Ce paysage est bien celui de tous les flux, des énergies sous pression, des mécaniques qui broient, des cadences infernales et continues, du vacarme incessant, des corps meurtris et liquéfiés, de la chaleur insoutenable, de l’air suffoquant, des voix fortes et graves qui s’interpellent, ordonnent, blaguent ou insultent, des sirènes stridentes qui alertent ou rythment, des odeurs âcres de l’acier, de la graisse poisseuse et de l’huile brûlée ou de la sueur qui trempe, des regards inquiets et des gestes précis, des ébullitions aveuglantes, des muscles tendus, des mains qui serrent et se serrent, des véhicules agiles et véloces et des ponts roulants monstrueux qui font léviter des brames aériennes, de la peur et de la fierté à la fois. Il s’agit bien d’une ville, où la citoyenneté s’appelle qualification et où la responsabilité s’exerce à travers une solidarité sans faille.

Puis, le silence.

Et le vide.

Au-delà du sujet de l’outil et de son obsolescence, l’usine désaffectée pose la question de la représentation qu’offre la ruine, de son esthétique et de ce qu’elle cherche à exprimer.

La perte, l’échec et la désintégration d’un monde qui se délite ?

L’évidence froide et inquiétante de la mort et la hantise de son épreuve ?

La sclérose nécrotique inscrite au coeur de toutes les certitudes totalisantes ?

L’illusion des déterminations définitives ?

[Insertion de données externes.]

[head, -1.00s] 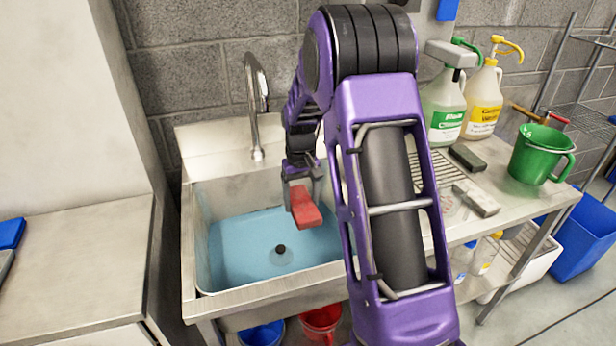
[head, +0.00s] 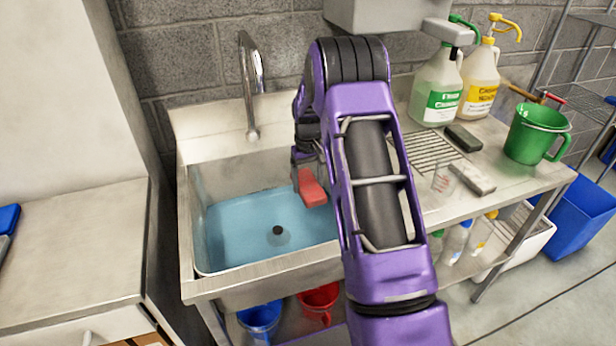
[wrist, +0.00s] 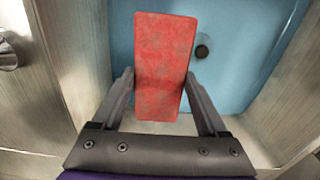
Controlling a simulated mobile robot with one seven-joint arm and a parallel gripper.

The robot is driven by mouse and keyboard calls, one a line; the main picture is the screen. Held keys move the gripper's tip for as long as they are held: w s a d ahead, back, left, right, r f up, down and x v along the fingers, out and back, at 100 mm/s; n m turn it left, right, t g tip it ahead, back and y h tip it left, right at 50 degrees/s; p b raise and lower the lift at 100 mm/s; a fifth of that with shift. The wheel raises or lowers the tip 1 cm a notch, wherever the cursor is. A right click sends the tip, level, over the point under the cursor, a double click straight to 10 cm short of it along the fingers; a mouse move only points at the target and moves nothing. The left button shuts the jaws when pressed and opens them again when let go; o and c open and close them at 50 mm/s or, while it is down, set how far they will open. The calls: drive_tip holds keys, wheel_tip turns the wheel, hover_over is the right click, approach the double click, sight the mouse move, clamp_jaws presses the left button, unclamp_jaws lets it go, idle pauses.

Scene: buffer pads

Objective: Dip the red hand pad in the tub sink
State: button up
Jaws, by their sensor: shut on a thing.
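The red hand pad (head: 312,188) is a flat red block held in my gripper (head: 306,172). In the wrist view the red pad (wrist: 164,66) sits between the two dark fingers of my gripper (wrist: 163,95), which touch its sides. The tub sink (head: 215,277) is a steel basin with blue water (head: 262,222) and a dark round drain (head: 278,230). The pad is over the right part of the basin. I cannot tell exactly how high it is above the water. My arm hides the sink's right side.
A curved faucet (head: 252,85) stands behind the basin. A blue bucket (head: 260,318) and red bucket (head: 320,300) are below. A counter (head: 70,250) is at left.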

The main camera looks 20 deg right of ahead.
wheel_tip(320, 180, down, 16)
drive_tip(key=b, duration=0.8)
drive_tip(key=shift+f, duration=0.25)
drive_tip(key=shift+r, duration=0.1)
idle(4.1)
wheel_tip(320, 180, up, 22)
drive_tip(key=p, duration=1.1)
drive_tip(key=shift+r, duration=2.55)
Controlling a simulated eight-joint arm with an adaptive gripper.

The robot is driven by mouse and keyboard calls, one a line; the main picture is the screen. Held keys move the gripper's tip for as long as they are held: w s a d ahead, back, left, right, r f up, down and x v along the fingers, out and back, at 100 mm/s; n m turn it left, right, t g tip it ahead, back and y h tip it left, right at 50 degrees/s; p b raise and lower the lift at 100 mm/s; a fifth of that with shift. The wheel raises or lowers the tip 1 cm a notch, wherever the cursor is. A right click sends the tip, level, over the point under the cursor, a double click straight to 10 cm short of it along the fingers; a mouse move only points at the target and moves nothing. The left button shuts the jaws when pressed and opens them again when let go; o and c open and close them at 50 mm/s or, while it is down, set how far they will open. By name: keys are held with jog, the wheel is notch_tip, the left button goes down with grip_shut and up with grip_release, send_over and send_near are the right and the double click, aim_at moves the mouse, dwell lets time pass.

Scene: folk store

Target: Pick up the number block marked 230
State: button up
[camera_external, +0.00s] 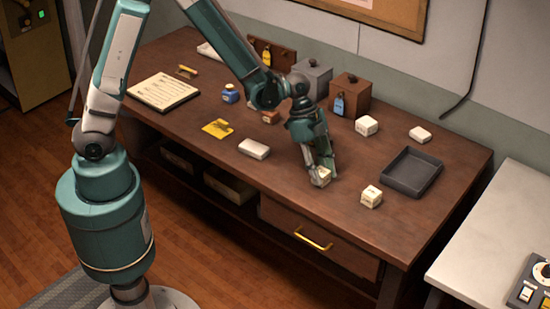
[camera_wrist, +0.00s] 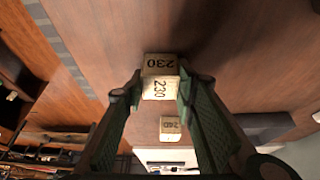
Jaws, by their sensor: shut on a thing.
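The number block marked 230 (camera_wrist: 160,88) is a cream cube with dark digits, seen between the fingertips in the wrist view. My gripper (camera_wrist: 157,92) is shut on it, one finger on each side. In the external view my gripper (camera_external: 320,172) points down at the front part of the table, with the block (camera_external: 321,180) at its fingertips. I cannot tell whether the block touches the table. Another cream block (camera_external: 371,196) stands to the right; its marking looks like 240 in the wrist view (camera_wrist: 171,125).
On the wooden table (camera_external: 300,215) are a dark tray (camera_external: 411,172), a further cream block (camera_external: 366,125), a flat white block (camera_external: 254,148), a yellow card (camera_external: 217,128) and two lidded boxes at the back. The table front between block and edge is clear.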

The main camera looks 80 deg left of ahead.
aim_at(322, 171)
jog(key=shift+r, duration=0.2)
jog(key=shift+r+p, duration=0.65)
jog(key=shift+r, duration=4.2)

La disparition des valeurs par la désintégration de leur incarnation architecturée ?

Ou au contraire le lieu romanesque de toutes les reconquêtes, voire l’exigeante nécessité de toutes les reconstructions comme le sous-tendrait Derrida en clamant : "à l’origine, il y eut la ruine." dans Mémoires d’aveugles.

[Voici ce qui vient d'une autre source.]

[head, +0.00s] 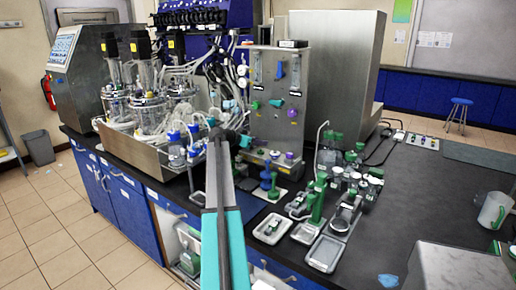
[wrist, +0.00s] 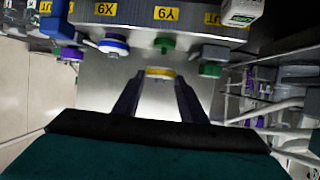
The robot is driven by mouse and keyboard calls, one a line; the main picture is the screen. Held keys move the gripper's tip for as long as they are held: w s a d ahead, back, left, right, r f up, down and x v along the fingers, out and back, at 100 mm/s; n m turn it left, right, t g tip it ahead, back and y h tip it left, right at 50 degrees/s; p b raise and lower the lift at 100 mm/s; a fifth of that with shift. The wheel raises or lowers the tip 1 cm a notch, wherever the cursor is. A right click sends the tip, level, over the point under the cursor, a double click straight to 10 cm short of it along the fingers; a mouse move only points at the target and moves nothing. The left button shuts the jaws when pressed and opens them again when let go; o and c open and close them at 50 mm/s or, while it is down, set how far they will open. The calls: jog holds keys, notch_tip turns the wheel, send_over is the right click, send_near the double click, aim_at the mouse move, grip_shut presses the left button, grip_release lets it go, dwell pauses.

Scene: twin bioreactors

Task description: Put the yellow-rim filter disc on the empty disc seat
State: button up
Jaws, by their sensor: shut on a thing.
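My gripper (wrist: 160,78) is shut on the yellow-rim filter disc (wrist: 160,72), which shows between its two dark fingertips in the wrist view. The disc has a yellow rim and a pale face. In the head view my gripper (head: 226,134) is at the end of the long arm, in front of the lower left part of the steel panel (head: 262,145). The disc cannot be made out there. I cannot pick out the empty disc seat for certain in either view.
In the wrist view, a blue-and-white fitting (wrist: 113,44) and a green knob (wrist: 165,45) sit close beyond the fingertips, under yellow labels (wrist: 167,13). Glass vessels (head: 150,112) with tubing stand left of the gripper. Bottles and trays (head: 325,253) stand right; the black bench (head: 420,180) has free room.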

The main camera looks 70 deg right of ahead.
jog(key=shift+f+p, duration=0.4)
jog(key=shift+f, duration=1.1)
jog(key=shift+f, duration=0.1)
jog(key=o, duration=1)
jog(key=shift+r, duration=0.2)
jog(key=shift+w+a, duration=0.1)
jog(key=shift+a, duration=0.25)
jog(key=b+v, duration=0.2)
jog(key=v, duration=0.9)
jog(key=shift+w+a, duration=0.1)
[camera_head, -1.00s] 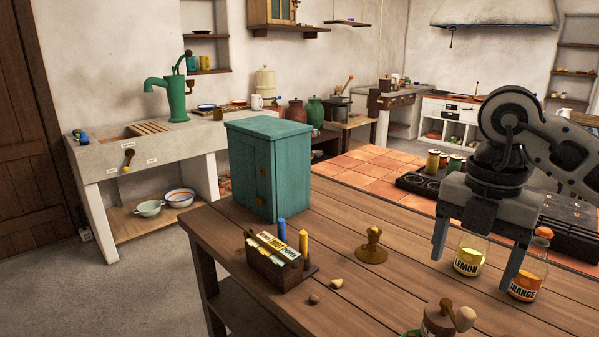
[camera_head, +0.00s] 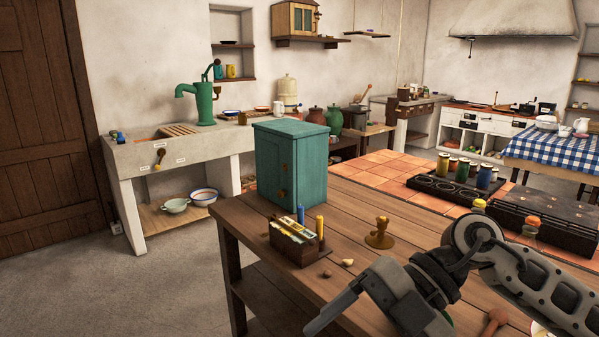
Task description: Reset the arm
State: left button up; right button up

En 1979, dans son film "Stalker", Andrei Tarkovsky met en avant cette dualité de la ruine en opposant deux manières de filmer des paysages d’usines abandonnées. La première partie est filmée en noir et blanc, avec un grain rude et contrasté. Elle situe l’action dans un monde clos, hyper-contrôlé, de toute évidence totalitaire mais aussi vétuste et dépassé, une civilisation opprimée dont l’évasion est fantasmée mais risquée. La seconde, en couleurs, conduit les trois protagonistes de l’histoire dans une quête au plus profond de leur intimité, au coeur de la "zone", une nature luxuriante où se retrouve là encore la ruine d’une usine abandonnée et mystérieuse qui les confronte à eux-mêmes et à leur capacité réelle de modifier leur destin et d’imaginer un autre monde. Les images quittent la dureté et la fermeture des séquences de la première partie pour nous immerger dans un univers ouvert et mystérieux.

Nicolas Dhervillers revendique la filiation à ce chef d’oeuvre de l’histoire du cinéma.

A divers titres sans doute, tout en en écartant sa charge politique. Son visionnement fut pour lui le moment de l’éveil, voire de la révélation. Un peu comme si Tarkovsky était son "stalker", son passeur.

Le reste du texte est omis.